The road to knowledge management, now well-traveled, seems to end with the science of acquiring and retrieving data. The end of that road, which was built mostly by the brilliance of computer scientists, stops where a clear understanding of the meaning of useful knowledge begins.
But with the growth of knowledge management as a discipline in many aspects of professional practice, some definitions may help forge a new direction for knowledge management that not only move the subject to a new realm of discovery, but may help find ways to make knowledge more useful as a management and marketing tool. We now seem to know a lot about gathering data, and are learning to turn data into knowledge. Knowledge must now be adapted to work for the firm, and especially for the firm's marketers.

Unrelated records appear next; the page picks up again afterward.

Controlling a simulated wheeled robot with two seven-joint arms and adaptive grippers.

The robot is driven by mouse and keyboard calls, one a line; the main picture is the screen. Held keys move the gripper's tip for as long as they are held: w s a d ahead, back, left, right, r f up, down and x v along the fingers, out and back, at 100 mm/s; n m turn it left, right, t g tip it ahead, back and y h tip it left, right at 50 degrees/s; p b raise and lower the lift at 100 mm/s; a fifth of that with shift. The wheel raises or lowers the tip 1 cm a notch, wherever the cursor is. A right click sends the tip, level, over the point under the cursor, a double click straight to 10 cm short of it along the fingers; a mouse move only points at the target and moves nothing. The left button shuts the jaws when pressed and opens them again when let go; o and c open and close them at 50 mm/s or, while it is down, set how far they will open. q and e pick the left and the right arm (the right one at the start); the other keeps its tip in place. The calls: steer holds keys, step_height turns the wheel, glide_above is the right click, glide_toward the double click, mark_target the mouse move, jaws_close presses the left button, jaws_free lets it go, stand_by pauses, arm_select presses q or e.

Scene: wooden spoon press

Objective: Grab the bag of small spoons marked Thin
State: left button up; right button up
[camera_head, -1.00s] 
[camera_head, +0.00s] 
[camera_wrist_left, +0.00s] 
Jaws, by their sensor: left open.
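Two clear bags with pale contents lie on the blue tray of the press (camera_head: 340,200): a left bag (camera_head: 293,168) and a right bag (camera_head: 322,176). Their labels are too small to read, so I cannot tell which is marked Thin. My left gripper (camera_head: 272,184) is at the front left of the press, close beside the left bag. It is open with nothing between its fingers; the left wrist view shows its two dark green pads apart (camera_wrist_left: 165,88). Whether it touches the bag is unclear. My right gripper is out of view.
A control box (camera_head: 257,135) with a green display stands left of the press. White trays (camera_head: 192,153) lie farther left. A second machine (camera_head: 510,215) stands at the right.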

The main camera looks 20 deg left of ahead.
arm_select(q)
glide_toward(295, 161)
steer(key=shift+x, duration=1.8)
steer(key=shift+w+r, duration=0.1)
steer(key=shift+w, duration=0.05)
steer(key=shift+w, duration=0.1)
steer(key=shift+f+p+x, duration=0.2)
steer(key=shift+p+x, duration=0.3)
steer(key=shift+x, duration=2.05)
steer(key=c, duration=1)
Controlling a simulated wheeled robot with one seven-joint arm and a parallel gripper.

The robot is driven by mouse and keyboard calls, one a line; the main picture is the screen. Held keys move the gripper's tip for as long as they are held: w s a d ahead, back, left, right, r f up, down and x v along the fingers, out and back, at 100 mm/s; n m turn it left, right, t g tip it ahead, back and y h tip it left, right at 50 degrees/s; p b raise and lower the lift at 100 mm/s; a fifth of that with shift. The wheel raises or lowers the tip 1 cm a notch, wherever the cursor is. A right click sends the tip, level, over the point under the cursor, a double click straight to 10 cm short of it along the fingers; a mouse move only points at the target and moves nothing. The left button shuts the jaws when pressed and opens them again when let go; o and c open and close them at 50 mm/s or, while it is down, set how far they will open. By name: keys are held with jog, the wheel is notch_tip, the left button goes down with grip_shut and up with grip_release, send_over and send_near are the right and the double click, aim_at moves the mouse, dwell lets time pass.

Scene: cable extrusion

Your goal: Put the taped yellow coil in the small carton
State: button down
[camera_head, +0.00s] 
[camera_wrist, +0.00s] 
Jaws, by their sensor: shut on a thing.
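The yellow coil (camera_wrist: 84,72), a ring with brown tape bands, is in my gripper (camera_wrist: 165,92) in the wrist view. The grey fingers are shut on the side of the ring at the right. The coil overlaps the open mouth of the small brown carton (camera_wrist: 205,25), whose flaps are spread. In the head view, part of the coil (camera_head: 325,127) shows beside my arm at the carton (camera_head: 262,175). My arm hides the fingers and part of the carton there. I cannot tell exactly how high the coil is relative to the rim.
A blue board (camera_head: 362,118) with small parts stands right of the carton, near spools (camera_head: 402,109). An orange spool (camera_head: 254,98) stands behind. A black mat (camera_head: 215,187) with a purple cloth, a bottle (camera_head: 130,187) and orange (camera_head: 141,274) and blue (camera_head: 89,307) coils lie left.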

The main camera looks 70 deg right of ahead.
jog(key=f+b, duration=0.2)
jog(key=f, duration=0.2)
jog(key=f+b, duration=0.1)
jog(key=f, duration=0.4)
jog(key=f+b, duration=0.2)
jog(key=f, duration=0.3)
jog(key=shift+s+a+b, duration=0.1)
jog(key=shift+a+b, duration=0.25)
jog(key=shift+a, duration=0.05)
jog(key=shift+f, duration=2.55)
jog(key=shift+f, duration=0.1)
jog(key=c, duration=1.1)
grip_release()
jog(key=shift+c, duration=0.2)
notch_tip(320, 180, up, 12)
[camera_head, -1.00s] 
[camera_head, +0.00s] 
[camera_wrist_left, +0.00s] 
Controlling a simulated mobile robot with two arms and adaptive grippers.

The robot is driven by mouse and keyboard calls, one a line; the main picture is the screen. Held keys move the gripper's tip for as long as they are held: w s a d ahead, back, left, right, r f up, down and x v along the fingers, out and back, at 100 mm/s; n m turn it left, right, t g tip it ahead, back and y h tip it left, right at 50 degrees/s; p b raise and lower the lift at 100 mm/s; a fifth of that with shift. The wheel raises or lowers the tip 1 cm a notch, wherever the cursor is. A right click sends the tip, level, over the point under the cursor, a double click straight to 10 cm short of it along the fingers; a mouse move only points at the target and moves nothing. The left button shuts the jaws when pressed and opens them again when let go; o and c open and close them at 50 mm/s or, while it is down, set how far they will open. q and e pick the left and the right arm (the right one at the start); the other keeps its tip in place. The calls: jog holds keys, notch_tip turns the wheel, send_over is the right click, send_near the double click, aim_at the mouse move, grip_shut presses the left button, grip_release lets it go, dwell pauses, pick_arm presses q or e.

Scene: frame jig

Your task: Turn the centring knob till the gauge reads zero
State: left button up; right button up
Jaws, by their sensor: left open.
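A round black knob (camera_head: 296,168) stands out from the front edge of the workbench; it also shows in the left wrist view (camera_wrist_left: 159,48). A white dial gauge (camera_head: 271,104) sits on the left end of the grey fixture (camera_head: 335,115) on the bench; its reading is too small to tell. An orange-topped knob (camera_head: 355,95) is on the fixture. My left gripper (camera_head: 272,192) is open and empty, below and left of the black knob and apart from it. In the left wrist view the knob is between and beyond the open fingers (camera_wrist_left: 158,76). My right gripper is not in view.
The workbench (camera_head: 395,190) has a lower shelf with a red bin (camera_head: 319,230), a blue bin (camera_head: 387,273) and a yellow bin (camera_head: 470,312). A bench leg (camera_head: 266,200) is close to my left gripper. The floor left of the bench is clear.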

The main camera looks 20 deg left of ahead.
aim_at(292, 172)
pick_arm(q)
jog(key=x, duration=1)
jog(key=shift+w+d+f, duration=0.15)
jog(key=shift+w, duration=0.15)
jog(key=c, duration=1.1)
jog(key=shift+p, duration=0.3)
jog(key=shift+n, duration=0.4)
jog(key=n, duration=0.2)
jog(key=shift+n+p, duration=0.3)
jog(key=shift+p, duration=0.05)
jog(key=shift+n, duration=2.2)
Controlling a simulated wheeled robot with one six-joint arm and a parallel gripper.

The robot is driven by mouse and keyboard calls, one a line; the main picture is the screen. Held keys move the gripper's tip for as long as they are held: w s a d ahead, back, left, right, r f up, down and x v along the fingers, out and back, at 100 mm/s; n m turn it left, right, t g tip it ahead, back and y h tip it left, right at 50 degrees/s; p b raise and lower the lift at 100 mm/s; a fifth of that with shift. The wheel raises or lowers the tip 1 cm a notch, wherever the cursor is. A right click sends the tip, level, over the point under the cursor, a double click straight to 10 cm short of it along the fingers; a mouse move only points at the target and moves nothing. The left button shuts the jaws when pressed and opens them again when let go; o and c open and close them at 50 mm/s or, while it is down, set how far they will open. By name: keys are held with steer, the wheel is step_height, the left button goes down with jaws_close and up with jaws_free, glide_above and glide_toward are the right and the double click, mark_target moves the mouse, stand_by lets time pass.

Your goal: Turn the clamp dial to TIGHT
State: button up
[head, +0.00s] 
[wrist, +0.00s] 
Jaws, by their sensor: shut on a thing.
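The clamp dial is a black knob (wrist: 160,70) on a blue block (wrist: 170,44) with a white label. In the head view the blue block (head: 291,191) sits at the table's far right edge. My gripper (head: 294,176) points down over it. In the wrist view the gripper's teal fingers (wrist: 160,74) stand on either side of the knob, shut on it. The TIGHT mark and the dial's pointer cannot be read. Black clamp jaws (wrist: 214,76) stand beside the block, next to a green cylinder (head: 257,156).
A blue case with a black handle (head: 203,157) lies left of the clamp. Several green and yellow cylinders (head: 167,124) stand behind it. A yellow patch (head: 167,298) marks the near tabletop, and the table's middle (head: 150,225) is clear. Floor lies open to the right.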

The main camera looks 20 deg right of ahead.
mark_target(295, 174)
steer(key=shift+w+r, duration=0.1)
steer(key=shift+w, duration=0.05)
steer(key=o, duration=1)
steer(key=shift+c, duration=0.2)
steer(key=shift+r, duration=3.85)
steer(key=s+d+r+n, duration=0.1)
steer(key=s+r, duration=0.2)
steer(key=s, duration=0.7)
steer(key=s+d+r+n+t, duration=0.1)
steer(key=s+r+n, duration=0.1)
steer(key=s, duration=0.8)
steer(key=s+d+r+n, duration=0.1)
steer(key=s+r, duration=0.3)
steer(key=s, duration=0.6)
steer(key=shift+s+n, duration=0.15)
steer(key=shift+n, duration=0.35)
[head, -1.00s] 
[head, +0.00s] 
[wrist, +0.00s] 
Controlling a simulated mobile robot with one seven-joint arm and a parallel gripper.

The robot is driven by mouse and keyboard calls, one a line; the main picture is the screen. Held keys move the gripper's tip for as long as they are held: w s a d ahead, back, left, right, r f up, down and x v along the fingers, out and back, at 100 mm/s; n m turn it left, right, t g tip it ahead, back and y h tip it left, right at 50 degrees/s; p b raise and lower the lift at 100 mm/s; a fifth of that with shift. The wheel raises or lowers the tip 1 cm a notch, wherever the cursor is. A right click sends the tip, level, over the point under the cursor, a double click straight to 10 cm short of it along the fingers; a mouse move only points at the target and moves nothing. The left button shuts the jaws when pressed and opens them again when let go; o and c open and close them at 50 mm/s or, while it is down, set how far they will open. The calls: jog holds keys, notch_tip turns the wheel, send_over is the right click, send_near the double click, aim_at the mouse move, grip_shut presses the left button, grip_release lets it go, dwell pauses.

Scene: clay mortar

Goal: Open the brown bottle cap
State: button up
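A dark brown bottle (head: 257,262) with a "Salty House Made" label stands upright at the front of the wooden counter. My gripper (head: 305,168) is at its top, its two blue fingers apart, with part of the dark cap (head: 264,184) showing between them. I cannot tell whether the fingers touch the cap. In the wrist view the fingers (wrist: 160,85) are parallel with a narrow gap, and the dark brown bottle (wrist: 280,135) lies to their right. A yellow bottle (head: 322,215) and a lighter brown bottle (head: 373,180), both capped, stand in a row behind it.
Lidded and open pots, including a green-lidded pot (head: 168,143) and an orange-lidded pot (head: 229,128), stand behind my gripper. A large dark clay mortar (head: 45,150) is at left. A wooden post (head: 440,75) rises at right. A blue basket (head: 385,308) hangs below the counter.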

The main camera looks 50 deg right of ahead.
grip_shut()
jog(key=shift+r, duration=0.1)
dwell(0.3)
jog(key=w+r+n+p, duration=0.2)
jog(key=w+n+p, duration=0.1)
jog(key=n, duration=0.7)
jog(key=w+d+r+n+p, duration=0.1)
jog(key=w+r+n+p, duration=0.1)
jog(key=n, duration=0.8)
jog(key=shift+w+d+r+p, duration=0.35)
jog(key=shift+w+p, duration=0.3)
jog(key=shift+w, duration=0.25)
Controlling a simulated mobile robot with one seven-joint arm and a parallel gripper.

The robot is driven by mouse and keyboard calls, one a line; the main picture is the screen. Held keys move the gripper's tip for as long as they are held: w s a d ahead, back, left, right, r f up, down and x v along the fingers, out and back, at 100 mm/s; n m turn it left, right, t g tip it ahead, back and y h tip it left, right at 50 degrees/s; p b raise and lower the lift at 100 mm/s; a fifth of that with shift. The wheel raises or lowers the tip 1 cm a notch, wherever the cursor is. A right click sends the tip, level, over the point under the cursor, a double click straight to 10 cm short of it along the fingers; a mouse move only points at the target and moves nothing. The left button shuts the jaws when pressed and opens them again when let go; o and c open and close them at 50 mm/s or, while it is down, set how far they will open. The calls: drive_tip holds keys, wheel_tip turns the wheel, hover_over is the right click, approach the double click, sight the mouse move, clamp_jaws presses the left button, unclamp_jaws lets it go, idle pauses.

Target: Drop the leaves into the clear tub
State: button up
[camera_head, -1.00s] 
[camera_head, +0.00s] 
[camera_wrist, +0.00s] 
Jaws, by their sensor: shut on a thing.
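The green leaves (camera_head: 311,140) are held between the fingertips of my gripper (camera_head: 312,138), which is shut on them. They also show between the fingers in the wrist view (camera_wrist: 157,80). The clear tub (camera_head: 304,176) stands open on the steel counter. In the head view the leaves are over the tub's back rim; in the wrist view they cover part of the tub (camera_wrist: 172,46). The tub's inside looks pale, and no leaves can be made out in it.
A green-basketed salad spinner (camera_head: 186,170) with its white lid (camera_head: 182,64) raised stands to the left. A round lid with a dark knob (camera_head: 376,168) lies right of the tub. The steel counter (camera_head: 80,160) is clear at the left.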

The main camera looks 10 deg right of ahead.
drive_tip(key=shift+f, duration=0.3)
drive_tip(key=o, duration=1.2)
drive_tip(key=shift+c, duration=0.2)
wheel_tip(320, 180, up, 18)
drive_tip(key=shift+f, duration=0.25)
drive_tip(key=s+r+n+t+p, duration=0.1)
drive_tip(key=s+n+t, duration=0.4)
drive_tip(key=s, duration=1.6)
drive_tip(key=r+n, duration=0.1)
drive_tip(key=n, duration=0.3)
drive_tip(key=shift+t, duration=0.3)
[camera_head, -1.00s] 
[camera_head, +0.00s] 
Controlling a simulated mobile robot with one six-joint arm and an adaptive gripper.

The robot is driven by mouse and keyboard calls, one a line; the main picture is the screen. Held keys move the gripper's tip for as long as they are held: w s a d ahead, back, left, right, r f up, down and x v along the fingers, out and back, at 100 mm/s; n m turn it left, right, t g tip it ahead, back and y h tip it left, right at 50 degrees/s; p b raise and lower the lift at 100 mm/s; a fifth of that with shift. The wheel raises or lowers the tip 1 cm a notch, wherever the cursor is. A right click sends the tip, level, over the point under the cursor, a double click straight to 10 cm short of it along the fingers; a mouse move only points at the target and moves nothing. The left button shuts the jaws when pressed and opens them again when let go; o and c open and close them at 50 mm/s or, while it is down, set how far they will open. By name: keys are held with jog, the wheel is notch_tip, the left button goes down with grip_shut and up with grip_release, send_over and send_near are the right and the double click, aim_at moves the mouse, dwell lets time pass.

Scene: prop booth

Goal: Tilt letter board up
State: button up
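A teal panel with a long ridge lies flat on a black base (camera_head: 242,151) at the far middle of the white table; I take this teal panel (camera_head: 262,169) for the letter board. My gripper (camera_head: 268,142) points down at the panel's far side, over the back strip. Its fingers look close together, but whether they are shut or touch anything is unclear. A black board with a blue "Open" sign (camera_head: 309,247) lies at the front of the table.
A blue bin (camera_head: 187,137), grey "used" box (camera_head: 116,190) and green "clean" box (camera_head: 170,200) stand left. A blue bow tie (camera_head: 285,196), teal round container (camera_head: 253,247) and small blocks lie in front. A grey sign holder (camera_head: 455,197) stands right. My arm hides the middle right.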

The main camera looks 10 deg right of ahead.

Understanding information allows you to focus your management and marketing efforts to meet the specific needs of managing a firm, improving productivity, and designing marketing programs to meet the needs of specific markets. Well-founded information can make the difference between management and marketing effectiveness, and wasteful and expensive efforts, with a lower return on the investments of time and capital.
What Is Information?
First we know that data is not information, and information is not knowledge. Data, we know, are basic facts—unalloyed, with little or no value outside their own existence. To say, for example, that a tree is a tree merely defines that object. It says nothing of its structure, its purpose, its value. It tells us nothing about forests or forestry, or uses of its leaves or trunk. That a tree is a tree is data, not information.